En contraste con la celeridad con la que levantó y puso a funcionar el nuevo edificio de la Binaes, tomó 15 años construir el primer proyecto para una cooperativa de vivienda social en el antiguo predio que ocupó el Ministerio de Obras Públicas, sobre la 1ª. Avenida Sur. Por otra parte, en solo un mes, el mismo ministerio demolió la manzana al sur del Palacio Nacional y creó un nuevo vacío en la trama de la ciudad, que fue adornado con fuentes y flores. Mientras, al norte del Palacio, sobre media manzana de un espacio que antes era abierto, la Dirección de Obras Municipales construye a paso lento la llamada “plaza Universitaria”, donde proyecta instalar un carrusel y puestos de comida.
Más contrastante es el caso del parque Bolívar, sobre la calle Rubén Darío, espacio público cerrado "por remodelación" desde hace años por la Alcaldía Municipal de San Salvador. En dicho parque se demolió su singular kiosco y se prevé cambiar de posición el monumento.
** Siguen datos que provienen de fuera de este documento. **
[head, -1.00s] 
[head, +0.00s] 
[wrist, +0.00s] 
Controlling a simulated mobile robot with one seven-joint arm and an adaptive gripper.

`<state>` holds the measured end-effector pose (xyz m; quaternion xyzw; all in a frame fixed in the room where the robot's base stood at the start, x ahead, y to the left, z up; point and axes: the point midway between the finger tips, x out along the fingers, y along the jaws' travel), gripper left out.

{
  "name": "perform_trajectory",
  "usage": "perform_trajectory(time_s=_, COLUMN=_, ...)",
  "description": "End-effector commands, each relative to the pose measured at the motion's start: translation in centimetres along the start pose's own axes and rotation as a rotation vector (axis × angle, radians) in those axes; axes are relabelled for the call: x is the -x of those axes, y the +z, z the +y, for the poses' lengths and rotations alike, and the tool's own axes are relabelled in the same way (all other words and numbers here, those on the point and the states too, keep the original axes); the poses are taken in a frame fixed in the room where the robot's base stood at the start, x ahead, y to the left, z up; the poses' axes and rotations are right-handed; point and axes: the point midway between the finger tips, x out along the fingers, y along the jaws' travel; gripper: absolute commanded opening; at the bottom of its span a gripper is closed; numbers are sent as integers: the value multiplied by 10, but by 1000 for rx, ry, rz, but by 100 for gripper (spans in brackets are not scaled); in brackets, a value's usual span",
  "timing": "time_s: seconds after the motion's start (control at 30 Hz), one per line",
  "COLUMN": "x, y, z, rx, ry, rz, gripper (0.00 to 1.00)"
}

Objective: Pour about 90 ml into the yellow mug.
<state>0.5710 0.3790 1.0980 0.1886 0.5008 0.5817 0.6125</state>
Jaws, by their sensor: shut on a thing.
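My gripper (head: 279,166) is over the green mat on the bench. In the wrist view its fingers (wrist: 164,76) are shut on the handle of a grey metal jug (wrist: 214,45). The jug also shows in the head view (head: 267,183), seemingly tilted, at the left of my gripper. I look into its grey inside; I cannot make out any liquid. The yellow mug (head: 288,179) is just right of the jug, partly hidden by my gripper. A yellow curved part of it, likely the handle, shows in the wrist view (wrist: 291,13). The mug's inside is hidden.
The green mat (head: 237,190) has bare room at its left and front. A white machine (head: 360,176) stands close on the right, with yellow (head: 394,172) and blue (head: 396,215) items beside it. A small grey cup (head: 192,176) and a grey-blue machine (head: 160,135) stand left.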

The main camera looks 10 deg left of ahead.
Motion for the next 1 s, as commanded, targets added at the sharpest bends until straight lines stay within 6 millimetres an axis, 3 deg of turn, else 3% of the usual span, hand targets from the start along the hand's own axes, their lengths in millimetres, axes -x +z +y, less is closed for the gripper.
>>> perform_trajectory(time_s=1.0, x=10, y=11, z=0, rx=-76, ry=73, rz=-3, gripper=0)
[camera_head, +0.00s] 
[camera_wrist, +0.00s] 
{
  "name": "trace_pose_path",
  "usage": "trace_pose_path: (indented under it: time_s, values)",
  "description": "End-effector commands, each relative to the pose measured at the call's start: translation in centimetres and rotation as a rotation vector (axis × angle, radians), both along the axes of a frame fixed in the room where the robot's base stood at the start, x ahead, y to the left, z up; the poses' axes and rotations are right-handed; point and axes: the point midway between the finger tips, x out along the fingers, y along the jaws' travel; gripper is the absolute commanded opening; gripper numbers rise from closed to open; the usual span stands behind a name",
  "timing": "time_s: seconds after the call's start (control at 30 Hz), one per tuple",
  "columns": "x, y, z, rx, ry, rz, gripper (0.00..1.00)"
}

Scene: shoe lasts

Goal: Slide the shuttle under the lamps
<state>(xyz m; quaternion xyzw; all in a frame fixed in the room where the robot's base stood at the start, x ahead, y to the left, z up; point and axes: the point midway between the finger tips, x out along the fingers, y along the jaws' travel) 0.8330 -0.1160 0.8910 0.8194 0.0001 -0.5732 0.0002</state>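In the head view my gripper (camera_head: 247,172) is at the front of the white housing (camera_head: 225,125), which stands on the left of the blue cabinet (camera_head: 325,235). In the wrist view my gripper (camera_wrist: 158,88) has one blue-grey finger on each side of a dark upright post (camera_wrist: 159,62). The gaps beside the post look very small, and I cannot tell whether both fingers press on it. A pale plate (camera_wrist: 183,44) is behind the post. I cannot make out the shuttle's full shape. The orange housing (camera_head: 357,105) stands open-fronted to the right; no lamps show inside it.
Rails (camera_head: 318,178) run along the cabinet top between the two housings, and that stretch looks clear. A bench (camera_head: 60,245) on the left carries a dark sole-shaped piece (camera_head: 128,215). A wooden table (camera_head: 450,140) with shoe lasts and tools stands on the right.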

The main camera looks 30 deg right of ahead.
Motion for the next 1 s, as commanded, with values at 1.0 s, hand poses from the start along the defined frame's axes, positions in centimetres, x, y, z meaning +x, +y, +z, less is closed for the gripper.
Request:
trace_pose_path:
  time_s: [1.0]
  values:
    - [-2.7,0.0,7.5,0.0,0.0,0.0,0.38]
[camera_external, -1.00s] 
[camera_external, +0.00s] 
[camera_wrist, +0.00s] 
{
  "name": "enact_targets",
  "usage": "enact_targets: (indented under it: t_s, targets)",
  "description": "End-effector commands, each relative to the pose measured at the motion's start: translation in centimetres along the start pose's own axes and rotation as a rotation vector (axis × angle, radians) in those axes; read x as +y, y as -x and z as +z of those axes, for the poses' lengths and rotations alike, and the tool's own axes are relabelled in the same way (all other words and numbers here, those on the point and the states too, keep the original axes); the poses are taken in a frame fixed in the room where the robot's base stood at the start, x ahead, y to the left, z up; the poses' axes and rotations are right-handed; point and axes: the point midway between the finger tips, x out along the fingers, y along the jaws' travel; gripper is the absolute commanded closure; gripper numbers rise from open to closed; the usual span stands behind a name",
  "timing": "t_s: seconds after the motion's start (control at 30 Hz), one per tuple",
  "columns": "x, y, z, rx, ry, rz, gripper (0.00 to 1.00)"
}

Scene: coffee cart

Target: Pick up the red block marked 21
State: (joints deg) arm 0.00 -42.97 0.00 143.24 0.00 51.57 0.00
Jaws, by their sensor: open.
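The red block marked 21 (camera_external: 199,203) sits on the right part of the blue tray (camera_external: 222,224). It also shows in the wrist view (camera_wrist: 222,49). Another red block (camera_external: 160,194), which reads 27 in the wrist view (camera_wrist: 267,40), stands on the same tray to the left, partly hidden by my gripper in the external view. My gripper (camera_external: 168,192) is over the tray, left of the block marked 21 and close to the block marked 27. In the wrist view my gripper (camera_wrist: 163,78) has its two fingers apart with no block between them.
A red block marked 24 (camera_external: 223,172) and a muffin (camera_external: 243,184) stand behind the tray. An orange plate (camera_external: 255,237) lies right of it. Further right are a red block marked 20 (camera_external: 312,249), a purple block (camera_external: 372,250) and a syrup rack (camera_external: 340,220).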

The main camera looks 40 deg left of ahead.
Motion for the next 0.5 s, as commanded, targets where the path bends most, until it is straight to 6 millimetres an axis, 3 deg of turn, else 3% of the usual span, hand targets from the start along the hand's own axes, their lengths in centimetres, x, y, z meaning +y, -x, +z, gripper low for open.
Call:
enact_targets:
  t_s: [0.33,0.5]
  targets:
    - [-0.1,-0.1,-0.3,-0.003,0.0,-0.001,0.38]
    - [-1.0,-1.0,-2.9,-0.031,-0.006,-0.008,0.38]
Sin embargo, esta demoledora eficacia no ha llegado todavía a los edificios públicos y privados declarados con bandera roja después del terremoto de 1986, aunque se sabe que representan un peligro.
El Palacio Nacional es un caso especial por ser el edificio público más emblemático del país y por haber sufrido alteraciones irreversibles en el marco de los actos del 1 de junio: se sustituyó el piso original y se pintó de blanco y dorado las paredes, columnas, barandales y puertas que dan hacia el patio interior. Al irrespetar un monumento nacional de gran valor patrimonial y que cuenta con protección legal, el Gobierno manda un muy mal mensaje a la sociedad. Hasta ahora, ni los profesionales responsables de esa intervención, ni las instancias oficiales encargadas de velar por su conservación han explicado los criterios ni el propósito de dicha operación. ¿Qué se puede esperar de estas mismas instancias ante futuras intervenciones sobre inmuebles patrimoniales más modestos o de propiedad privada?
Las intervenciones en el Centro Histórico podrían intentarse justificar desde un supuesto afán de embellecimiento y revitalización, pero la belleza no es mera imagen superficial ni está reñida con el respeto a la integridad del patrimonio nacional. Es un contrasentido pretender darle nueva vida a un espacio de la ciudad destruyéndolo. Sin duda alguna, los salvadoreños tienen derecho a mejores espacios públicos y a un entorno urbano de calidad, pero también el deber de conservar su memoria y su cultura para sobre esa base enriquecer su historia. Convertir el centro de la ciudad en un parque de diversiones dirigido a turistas es una falta flagrante a ese deber.